Produce word for word the lines of the data below running from the one that has "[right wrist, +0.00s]" to the one that has "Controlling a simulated", inclusive, and no others.

Robot control records:
START

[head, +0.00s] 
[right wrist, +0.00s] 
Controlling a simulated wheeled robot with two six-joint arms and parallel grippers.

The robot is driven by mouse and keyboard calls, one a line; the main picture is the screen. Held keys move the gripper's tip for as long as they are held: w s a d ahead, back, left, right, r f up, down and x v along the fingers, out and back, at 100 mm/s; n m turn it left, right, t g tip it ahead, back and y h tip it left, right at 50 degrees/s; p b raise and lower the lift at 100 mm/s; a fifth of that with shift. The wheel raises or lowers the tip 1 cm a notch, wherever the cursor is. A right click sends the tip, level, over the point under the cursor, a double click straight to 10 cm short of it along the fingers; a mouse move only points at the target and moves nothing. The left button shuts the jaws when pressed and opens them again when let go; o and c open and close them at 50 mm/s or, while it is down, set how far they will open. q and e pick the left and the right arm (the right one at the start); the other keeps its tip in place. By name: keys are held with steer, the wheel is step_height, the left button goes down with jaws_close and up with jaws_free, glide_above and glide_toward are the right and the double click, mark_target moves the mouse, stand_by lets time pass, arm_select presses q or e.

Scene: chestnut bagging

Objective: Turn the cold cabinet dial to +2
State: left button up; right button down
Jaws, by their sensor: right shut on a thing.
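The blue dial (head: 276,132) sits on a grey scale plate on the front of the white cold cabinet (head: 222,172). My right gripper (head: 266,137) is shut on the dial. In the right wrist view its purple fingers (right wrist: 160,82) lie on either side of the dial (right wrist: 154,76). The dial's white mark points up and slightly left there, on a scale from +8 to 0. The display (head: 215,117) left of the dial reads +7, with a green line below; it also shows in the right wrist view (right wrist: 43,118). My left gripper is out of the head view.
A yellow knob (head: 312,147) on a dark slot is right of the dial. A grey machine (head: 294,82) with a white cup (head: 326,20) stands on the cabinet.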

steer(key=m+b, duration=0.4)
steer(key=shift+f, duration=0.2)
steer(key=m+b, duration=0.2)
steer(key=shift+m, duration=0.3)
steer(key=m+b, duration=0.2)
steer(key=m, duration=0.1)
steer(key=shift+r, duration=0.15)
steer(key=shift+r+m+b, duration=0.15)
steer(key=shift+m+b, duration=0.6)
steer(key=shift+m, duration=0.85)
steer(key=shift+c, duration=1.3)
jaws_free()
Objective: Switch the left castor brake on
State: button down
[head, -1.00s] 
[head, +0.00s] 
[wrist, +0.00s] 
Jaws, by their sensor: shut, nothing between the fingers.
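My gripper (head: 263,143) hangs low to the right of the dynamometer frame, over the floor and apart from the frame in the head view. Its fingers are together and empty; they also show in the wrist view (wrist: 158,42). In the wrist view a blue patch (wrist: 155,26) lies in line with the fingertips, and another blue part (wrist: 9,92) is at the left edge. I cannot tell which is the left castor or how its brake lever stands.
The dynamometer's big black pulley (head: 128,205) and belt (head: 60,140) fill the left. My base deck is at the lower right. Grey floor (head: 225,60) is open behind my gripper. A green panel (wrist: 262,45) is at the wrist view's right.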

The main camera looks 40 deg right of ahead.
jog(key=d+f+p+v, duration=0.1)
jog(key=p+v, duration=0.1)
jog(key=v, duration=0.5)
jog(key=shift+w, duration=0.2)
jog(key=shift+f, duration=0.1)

END

● **Right answer**:
[right wrist, +0.00s] 
Controlling a simulated wheeled robot with two six-joint arms and parallel grippers.

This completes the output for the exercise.